N.C.G.S. § 15A-2005(e) (2009) (emphasis added). A plain reading of these words shows that the statute suggests a single sentencing proceeding-" during the sentencing hearing" -while at the same time using language that indicates a required sequence of events within that proceeding: " upon the introduction of evidence ..., the court shall submit a special issue" that " shall be considered and answered ... prior to the consideration of ... and the determination of sentence." Id.

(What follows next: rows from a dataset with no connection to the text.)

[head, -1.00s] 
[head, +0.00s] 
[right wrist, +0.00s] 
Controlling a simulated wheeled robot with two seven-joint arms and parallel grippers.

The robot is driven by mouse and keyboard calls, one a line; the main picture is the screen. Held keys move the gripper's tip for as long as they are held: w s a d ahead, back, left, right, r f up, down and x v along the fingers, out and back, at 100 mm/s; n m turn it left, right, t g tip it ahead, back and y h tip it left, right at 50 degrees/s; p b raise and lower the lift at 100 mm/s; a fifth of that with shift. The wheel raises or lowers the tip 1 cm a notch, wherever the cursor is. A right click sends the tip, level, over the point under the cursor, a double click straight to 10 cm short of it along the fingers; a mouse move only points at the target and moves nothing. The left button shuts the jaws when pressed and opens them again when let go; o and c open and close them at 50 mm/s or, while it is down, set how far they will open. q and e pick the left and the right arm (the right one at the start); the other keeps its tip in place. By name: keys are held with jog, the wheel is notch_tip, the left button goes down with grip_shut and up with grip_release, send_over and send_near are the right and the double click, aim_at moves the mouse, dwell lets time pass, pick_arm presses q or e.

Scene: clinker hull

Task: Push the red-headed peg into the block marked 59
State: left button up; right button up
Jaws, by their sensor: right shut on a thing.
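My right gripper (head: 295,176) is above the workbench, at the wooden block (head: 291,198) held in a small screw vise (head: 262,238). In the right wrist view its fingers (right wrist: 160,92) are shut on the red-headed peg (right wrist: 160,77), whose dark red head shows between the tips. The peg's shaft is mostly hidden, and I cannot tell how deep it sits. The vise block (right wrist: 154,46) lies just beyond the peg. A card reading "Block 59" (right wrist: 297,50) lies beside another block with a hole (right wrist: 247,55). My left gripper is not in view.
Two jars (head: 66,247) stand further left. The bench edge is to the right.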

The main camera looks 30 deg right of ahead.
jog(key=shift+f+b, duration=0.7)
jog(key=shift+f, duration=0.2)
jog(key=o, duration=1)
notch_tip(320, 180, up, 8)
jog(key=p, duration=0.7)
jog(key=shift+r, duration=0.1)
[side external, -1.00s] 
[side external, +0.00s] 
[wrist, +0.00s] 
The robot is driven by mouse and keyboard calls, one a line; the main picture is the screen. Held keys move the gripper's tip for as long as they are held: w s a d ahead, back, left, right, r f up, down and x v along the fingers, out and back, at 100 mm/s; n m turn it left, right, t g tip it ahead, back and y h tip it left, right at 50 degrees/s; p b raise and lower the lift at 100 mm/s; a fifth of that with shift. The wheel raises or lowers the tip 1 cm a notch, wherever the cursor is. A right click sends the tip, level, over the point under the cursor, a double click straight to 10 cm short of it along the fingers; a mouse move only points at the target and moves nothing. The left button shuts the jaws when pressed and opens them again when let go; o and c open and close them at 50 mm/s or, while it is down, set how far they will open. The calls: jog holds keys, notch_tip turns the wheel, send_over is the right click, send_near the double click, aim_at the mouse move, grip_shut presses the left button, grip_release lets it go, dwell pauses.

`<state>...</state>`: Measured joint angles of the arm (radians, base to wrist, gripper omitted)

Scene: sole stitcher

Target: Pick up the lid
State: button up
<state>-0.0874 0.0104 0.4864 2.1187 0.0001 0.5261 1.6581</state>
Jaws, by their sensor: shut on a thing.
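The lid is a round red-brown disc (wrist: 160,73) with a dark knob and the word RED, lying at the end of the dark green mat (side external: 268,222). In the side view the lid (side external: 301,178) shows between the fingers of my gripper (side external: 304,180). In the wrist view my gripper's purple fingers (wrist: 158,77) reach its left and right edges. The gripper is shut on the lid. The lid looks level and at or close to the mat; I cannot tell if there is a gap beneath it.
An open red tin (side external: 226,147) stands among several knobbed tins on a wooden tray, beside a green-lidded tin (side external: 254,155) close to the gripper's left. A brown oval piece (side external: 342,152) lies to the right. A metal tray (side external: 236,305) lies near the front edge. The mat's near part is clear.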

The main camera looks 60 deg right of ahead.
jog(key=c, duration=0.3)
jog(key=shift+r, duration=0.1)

Unlike N.C.G.S. § 15A-2000, which explicitly provides that a capital trial must take place in two separate phases, first the determination of guilt or innocence, followed by the determination of sentence, N.C.G.S. § 15A-2005 is silent-and indeed inherently ambiguous-regarding whether these stages may or must take place in a unitary or bifurcated proceeding.           When construing legislative provisions, this Court looks first to the plain meaning of the words of the statute itself:

When the language of a statute is clear and without ambiguity, it is the duty of this Court to give effect to the plain meaning of the statute, and judicial construction of legislative intent is not required. However, when the language of a statute is ambiguous, this Court will determine the purpose of the statute and the intent of the legislature in its enactment.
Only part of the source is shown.